STATED PROBLEM: Look below for the line containing "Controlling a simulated"; from there through the line containing "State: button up", both lines included, please set down each line exactly and nothing else.

SUPPLIED INFORMATION:

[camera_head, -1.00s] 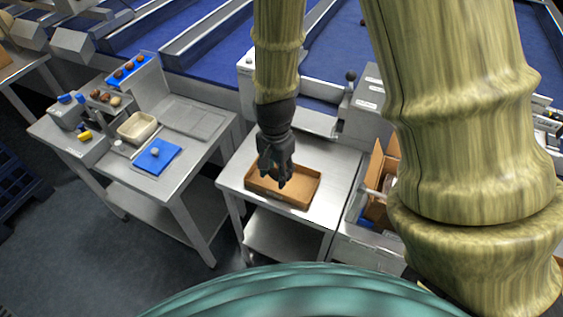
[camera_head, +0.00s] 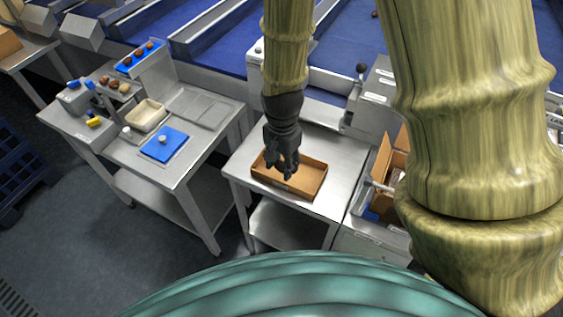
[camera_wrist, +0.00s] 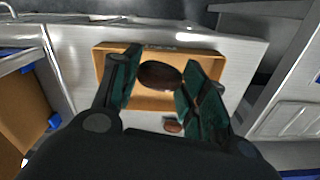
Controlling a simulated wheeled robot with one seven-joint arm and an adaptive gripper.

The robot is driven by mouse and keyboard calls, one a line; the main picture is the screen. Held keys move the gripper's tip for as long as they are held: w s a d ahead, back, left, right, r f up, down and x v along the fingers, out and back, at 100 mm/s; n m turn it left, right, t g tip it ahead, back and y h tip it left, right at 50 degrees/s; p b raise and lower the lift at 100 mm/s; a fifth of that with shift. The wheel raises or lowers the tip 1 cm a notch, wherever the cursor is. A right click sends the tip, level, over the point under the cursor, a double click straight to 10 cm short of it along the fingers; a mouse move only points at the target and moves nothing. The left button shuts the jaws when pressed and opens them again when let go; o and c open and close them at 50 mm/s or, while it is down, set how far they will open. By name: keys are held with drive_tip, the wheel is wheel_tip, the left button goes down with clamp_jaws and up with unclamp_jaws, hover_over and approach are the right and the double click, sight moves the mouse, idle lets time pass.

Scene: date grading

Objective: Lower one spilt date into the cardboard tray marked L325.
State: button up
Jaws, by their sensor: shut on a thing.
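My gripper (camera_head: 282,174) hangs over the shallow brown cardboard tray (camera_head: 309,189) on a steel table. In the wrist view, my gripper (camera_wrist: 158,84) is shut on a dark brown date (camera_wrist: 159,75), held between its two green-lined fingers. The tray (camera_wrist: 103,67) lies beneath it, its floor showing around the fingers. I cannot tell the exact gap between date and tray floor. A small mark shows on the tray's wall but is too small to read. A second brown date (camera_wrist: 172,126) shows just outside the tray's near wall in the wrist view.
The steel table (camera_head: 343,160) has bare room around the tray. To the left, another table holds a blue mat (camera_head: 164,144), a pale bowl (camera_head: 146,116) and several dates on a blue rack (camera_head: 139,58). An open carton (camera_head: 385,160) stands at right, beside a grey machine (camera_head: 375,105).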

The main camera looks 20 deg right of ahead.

FULL RESPONSE:
Controlling a simulated wheeled robot with one seven-joint arm and an adaptive gripper.

The robot is driven by mouse and keyboard calls, one a line; the main picture is the screen. Held keys move the gripper's tip for as long as they are held: w s a d ahead, back, left, right, r f up, down and x v along the fingers, out and back, at 100 mm/s; n m turn it left, right, t g tip it ahead, back and y h tip it left, right at 50 degrees/s; p b raise and lower the lift at 100 mm/s; a fifth of that with shift. The wheel raises or lowers the tip 1 cm a notch, wherever the cursor is. A right click sends the tip, level, over the point under the cursor, a double click straight to 10 cm short of it along the fingers; a mouse move only points at the target and moves nothing. The left button shuts the jaws when pressed and opens them again when let go; o and c open and close them at 50 mm/s or, while it is down, set how far they will open. By name: keys are held with drive_tip, the wheel is wheel_tip, the left button goes down with clamp_jaws and up with unclamp_jaws, hover_over and approach are the right and the double click, sight moves the mouse, idle lets time pass.

Scene: date grading

Objective: Lower one spilt date into the cardboard tray marked L325.
State: button up

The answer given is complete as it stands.